Banks continued to book more business loans in April, but consumer lending fell across the country, the Federal Reserve Board said Wednesday.

Commercial lending was strongest in the Philadelphia, Chicago, St. Louis, Kansas City, and Dallas districts, the Fed said in the Beige Book, its periodic review of the country's economy.

"None of the 12 districts reported an outright decrease in business lending," the Fed noted.

The Cleveland, Richmond, Chicago, and San Francisco regions reported "fierce competition" for business loans, with lenders in Chicago and San Francisco lowering credit standards.

Consumer lending fell in every district but Kansas City. Banks in the Cleveland, Richmond, and St. Louis districts reported significant declines in mortgage lending, while Chicago said banks were cutting back on credit card lending.

Lenders in the Chicago, Philadelphia, and Dallas regions tightened consumer credit standards. New York and Cleveland banks reported slight improvements in credit card delinquency rates, and Cleveland, Atlanta, and Chicago said asset quality remained good.

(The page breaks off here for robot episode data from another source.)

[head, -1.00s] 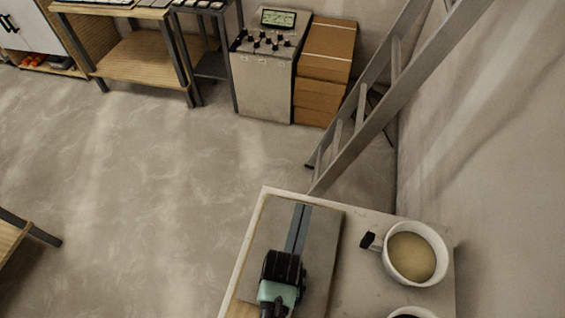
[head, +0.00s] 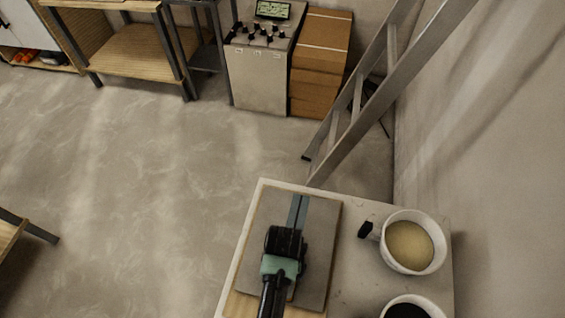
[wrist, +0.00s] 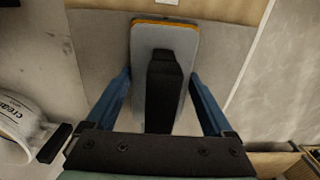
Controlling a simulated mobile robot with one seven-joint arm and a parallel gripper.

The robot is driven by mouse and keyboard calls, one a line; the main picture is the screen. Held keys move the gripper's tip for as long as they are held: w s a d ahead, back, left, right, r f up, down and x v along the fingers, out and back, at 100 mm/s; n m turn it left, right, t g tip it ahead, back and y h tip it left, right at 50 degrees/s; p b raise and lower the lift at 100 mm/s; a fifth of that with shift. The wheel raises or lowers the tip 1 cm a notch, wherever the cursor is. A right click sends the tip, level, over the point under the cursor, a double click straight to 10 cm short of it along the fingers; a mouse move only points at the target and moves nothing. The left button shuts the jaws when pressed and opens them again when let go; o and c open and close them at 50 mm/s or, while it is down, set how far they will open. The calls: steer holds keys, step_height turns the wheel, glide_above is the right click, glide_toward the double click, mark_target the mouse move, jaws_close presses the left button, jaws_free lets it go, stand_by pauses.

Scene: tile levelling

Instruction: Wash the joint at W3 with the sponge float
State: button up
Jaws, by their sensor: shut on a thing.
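My gripper (head: 284,245) is over the grey tiled panel (head: 322,230) on the bench, seen from above in the head view. In the wrist view, my gripper (wrist: 163,100) has its blue fingers on either side of the sponge float (wrist: 181,45) and is shut on it. The float has a black handle, a grey plate and an orange sponge edge. The float hides the joint in the wrist view. I cannot tell whether the sponge touches the tiles.
A white pot of tan liquid (head: 409,245) stands right of the panel. A second pot with dark contents (head: 412,308) is below it. A metal ladder (head: 375,105) leans behind the bench (head: 365,290).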

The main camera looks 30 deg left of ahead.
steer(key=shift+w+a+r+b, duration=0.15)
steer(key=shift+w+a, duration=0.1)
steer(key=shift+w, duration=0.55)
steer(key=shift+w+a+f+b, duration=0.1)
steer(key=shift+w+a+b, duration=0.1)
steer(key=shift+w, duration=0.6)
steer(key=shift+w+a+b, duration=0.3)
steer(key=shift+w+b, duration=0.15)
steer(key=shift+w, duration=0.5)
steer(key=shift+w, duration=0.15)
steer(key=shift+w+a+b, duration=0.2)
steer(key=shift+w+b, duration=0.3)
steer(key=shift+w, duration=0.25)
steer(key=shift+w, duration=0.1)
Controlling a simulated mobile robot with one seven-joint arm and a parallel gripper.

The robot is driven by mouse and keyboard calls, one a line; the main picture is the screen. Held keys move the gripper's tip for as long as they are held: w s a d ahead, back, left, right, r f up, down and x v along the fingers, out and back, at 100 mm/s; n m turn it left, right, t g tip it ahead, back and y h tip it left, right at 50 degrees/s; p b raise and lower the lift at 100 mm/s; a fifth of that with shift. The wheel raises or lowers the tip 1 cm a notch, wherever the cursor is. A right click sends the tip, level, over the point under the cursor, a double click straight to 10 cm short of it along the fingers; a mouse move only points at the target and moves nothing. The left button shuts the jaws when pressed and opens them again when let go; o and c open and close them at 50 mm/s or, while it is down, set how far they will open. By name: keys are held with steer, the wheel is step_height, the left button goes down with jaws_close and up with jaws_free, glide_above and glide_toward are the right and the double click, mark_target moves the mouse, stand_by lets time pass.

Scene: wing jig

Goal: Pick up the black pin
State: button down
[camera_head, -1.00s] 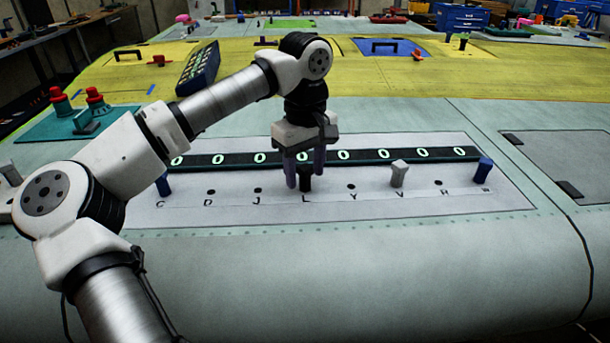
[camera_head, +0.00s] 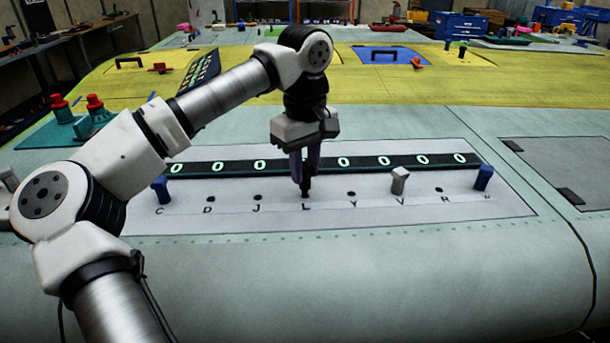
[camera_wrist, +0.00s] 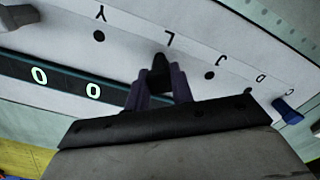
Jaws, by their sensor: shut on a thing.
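The black pin (camera_head: 306,185) is at the spot marked L on the white strip of the panel. My gripper (camera_head: 305,176) is above that spot, pointing down, with its purple fingers closed around the pin's upper part. In the wrist view the black pin (camera_wrist: 160,70) shows between the fingertips of my gripper (camera_wrist: 158,88), and the letter L is just beyond it. Whether the pin's lower end is still inside its hole cannot be told.
A grey pin (camera_head: 399,180) stands at V. Blue pins stand at C (camera_head: 160,188) and near the right end (camera_head: 483,177). Holes at D, J, Y and R are empty. A dark bar (camera_head: 380,163) with glowing zeros runs behind the row.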

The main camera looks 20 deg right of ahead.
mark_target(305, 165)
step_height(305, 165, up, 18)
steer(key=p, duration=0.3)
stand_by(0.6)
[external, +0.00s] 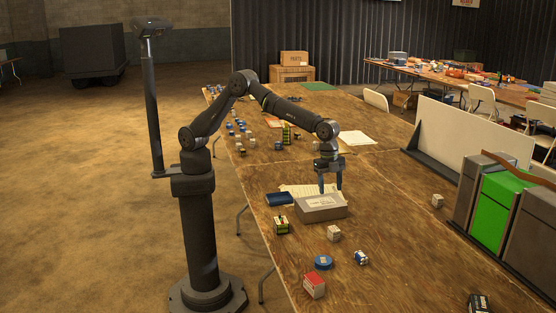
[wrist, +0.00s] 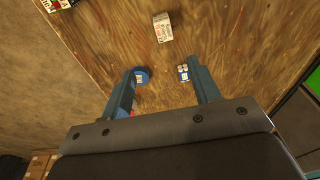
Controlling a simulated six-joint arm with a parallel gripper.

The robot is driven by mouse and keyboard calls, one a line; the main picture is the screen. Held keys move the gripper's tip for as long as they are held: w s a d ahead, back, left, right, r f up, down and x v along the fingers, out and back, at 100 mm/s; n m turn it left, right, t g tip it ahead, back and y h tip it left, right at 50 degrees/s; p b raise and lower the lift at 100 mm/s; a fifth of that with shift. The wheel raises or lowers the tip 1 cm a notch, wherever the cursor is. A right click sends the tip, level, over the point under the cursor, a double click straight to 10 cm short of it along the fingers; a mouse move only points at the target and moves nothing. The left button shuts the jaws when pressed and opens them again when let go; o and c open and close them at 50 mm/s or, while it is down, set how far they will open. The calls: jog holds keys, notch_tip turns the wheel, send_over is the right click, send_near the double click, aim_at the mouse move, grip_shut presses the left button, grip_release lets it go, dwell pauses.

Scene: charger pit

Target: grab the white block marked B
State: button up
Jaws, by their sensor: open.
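A small white block (external: 333,233) stands on the wooden table, in front of the grey cardboard box. In the wrist view, a white block (wrist: 162,27) with reddish print lies top centre, beyond my fingertips; I cannot read a B on it. Another whitish block (external: 437,201) stands farther right on the table. My gripper (external: 331,187) points down, just above or behind the grey box (external: 322,212). Its two fingers are apart and empty, as the wrist view also shows (wrist: 162,68).
A blue round tape (external: 322,263), a blue-and-white block (external: 361,257) and a red-and-white box (external: 314,285) lie at the front. A yellow-green block (external: 281,225) and blue book (external: 279,199) are left of the box. Grey and green bins (external: 502,208) stand right.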

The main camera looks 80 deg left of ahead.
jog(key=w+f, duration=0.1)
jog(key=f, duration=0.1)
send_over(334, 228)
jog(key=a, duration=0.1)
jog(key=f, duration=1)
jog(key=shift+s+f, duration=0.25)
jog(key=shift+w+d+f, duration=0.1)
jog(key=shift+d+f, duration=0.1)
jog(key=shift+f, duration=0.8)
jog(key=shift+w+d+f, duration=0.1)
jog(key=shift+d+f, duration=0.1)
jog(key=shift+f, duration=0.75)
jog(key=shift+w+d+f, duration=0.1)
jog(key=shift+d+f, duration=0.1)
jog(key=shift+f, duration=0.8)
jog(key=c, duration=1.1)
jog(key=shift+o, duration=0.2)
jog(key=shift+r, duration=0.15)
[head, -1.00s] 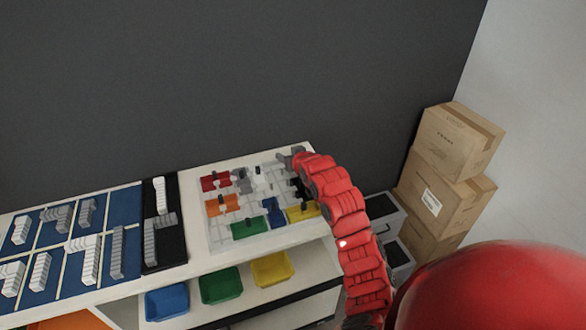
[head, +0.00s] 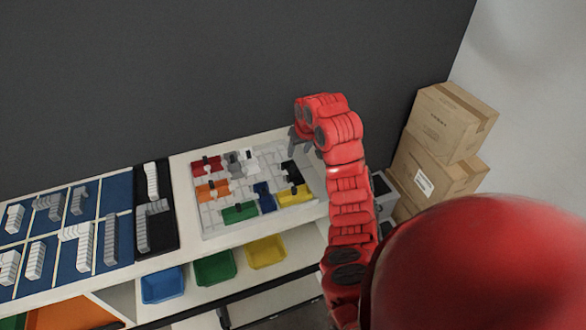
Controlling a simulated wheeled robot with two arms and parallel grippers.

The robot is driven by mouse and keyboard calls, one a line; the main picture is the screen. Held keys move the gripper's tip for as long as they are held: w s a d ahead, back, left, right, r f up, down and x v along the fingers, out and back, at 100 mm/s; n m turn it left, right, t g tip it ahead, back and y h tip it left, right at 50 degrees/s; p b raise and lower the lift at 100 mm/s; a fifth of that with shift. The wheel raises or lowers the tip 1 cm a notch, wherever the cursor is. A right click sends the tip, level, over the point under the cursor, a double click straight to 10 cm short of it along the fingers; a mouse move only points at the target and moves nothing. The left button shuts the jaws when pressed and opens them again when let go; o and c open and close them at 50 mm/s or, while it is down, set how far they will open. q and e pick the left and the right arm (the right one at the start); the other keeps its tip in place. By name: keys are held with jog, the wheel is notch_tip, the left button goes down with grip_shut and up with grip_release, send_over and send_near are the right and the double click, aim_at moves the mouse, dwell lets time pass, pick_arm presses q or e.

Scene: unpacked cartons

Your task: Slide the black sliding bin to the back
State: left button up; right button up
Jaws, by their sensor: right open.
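The black sliding bin (head: 292,172) sits in the right part of a pale slotted board (head: 212,221) on the white shelf top, behind the yellow bin (head: 296,195). My right gripper (head: 300,142) is open and empty. It hangs at the board's back right corner, behind and above the black bin, and looks apart from it. My red right arm rises along the board's right side. My left gripper is out of view.
On the same board sit red (head: 206,168), orange (head: 212,190), green (head: 239,212), blue (head: 264,196), grey and white bins. A blue-and-black parts tray lies to the left. A dark wall stands behind; cartons (head: 452,122) are stacked at the right.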

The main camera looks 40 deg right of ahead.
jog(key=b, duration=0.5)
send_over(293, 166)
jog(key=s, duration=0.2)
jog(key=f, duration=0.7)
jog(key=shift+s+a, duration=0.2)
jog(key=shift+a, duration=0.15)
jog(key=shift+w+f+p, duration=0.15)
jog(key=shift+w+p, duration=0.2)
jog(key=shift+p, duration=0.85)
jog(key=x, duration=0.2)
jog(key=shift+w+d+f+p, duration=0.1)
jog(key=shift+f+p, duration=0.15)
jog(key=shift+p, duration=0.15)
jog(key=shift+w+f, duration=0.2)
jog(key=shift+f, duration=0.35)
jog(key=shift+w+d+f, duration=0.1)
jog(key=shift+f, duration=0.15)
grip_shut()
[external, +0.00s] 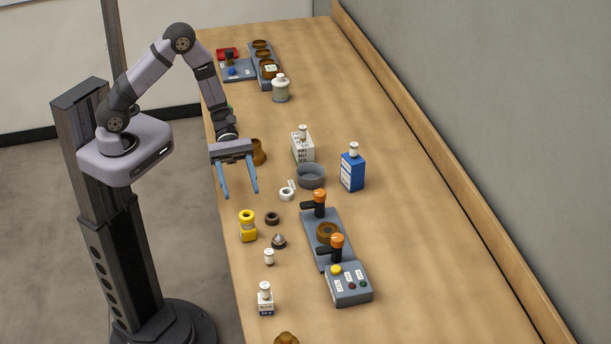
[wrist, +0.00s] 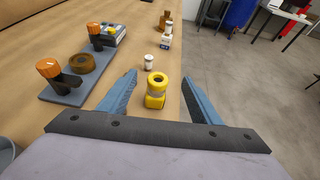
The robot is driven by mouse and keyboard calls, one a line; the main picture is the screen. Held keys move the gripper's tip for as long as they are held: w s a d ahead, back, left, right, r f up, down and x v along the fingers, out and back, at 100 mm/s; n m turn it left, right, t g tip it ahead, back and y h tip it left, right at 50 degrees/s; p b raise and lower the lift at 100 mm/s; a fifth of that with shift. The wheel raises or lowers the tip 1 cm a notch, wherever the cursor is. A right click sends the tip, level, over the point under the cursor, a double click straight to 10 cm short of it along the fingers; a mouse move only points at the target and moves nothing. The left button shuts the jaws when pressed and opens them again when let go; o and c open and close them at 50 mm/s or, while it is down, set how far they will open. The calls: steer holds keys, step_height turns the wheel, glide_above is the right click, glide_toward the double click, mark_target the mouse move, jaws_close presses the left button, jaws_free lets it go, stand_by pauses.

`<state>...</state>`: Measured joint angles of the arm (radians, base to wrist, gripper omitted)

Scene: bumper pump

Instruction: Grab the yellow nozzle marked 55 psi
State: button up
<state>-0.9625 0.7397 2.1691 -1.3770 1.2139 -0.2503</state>
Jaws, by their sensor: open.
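The yellow nozzle (external: 248,227) stands upright near the table's front edge in the external view; its marking is too small to read. It has a dark round opening on top. In the wrist view the yellow nozzle (wrist: 156,90) shows ahead of my gripper, between the two blue fingers in the picture. My gripper (external: 240,195) is open and empty, above the table edge and apart from the nozzle. In the wrist view my gripper (wrist: 166,92) has its fingers spread wide.
A dark ring (external: 272,218), a white ring (external: 287,194) and a silver-topped part (external: 279,241) lie close to the nozzle. A grey fixture (external: 318,252) with orange-topped clamps and a button box (external: 350,288) stand to the right. White bottles and a blue box (external: 353,172) stand around.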

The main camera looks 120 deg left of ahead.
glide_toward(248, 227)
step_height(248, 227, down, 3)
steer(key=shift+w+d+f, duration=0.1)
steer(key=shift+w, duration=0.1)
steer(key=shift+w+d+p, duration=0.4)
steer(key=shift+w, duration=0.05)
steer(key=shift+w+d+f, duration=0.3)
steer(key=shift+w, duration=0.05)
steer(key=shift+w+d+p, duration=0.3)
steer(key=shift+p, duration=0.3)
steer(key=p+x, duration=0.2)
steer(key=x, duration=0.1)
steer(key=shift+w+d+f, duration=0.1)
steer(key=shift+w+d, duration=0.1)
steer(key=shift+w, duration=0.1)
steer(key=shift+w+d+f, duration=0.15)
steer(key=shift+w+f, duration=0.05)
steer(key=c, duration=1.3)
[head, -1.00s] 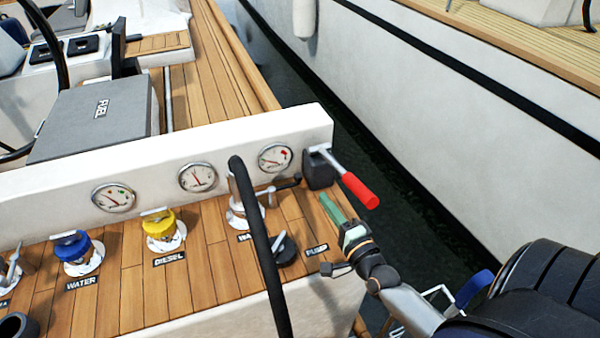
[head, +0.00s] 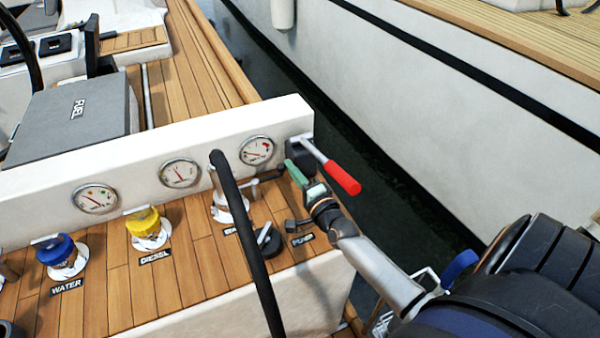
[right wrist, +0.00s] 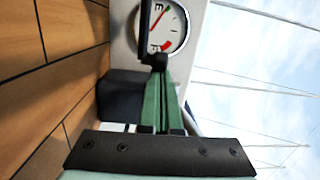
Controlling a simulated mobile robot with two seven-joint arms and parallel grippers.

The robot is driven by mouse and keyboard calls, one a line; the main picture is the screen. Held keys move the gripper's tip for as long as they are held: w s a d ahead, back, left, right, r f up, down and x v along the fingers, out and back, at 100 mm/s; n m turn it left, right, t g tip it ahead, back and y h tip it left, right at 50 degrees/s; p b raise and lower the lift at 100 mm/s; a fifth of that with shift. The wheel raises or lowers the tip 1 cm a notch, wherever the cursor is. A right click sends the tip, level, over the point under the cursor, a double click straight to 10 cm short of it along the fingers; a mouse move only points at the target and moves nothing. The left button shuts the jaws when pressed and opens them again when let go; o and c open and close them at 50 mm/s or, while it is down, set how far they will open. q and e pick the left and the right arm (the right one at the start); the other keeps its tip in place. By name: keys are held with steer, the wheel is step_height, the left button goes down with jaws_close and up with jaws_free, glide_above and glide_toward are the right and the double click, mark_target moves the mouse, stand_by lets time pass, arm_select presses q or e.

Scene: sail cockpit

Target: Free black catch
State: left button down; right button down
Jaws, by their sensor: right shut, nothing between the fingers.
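A small black lever with a knobbed end (head: 279,168), which looks like the catch, sticks out to the right from a silver deck fitting (head: 228,205). My right gripper (head: 292,169), with green fingers, is shut and empty, its tips close to that knob. In the right wrist view the black knob (right wrist: 155,60) lies just beyond the shut fingertips (right wrist: 162,80), below a round gauge (right wrist: 165,28). I cannot tell whether they touch. My left gripper is not in view.
A red-handled lever (head: 343,178) on a black block (head: 301,149) is just right of the fingers. A black knob (head: 266,240) sits by the pump label. A thick black bar (head: 244,235) crosses in front. Blue (head: 55,250) and yellow (head: 144,221) caps are left.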

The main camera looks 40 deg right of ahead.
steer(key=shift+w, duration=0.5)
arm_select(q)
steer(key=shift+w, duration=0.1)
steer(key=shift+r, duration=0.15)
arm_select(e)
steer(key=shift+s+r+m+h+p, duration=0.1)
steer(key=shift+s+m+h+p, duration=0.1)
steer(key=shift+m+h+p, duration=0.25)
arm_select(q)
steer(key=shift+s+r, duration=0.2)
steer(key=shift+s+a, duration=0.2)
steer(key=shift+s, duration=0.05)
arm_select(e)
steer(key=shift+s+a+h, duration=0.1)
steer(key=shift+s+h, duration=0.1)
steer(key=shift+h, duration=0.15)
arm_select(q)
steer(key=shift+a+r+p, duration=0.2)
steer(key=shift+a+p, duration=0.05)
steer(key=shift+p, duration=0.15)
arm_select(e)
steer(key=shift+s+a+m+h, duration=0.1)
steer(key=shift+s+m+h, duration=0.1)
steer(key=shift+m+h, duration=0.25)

Over all, the Fed said the economy expanded at a moderate rate during the past six weeks. Housing and construction remained strong, and retail sales exceeded last year's mark. Retail prices were flat, although the cost of raw and intermediate goods rose in some regions.

Economists said they were not worried by the drop in consumer lending.

"This isn't a reflection of a slowing economy," said Nicholas Perna, chief economist at Fleet Financial Group. "It is more a reflection of tightening of standards in the consumer area than anything else."

In fact, the economy is so strong that the Federal Open Market Committee is likely to raise short-term interest rates when it meets May 20, predicted Christine Chmura, chief economist at Crestar Financial Corp.

"The economy continues to operate at a high level that could ignite inflation," she said. "This report supports further tightening."

The Fed raised the federal funds target rate 25 basis points on March 25, the first hike in more than two years.